• OBJECTIVE: Will you give the material below again, every line exactly as it is?

• SOURCE EXCERPT:
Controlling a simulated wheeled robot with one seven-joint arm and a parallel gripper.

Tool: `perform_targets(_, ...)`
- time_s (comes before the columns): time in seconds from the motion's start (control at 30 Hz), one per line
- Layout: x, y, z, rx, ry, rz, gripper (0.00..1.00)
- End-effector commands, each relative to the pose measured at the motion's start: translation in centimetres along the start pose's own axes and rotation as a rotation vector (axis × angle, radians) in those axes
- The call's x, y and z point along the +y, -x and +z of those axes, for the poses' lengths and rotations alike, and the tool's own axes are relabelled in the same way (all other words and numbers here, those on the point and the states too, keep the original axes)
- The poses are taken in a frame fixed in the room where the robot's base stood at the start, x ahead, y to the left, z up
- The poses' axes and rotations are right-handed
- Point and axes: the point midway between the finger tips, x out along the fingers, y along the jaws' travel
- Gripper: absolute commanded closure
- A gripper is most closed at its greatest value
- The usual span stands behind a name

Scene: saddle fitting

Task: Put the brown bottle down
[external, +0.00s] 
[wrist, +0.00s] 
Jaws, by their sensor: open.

• TASK RESULT:
Controlling a simulated wheeled robot with one seven-joint arm and a parallel gripper.

Tool: `perform_targets(_, ...)`
- time_s (comes before the columns): time in seconds from the motion's start (control at 30 Hz), one per line
- Layout: x, y, z, rx, ry, rz, gripper (0.00..1.00)
- End-effector commands, each relative to the pose measured at the motion's start: translation in centimetres along the start pose's own axes and rotation as a rotation vector (axis × angle, radians) in those axes
- The call's x, y and z point along the +y, -x and +z of those axes, for the poses' lengths and rotations alike, and the tool's own axes are relabelled in the same way (all other words and numbers here, those on the point and the states too, keep the original axes)
- The poses are taken in a frame fixed in the room where the robot's base stood at the start, x ahead, y to the left, z up
- The poses' axes and rotations are right-handed
- Point and axes: the point midway between the finger tips, x out along the fingers, y along the jaws' travel
- Gripper: absolute commanded closure
- A gripper is most closed at its greatest value
- The usual span stands behind a name

Scene: saddle fitting

Task: Put the brown bottle down
[external, +0.00s] 
[wrist, +0.00s] 
Jaws, by their sensor: open.

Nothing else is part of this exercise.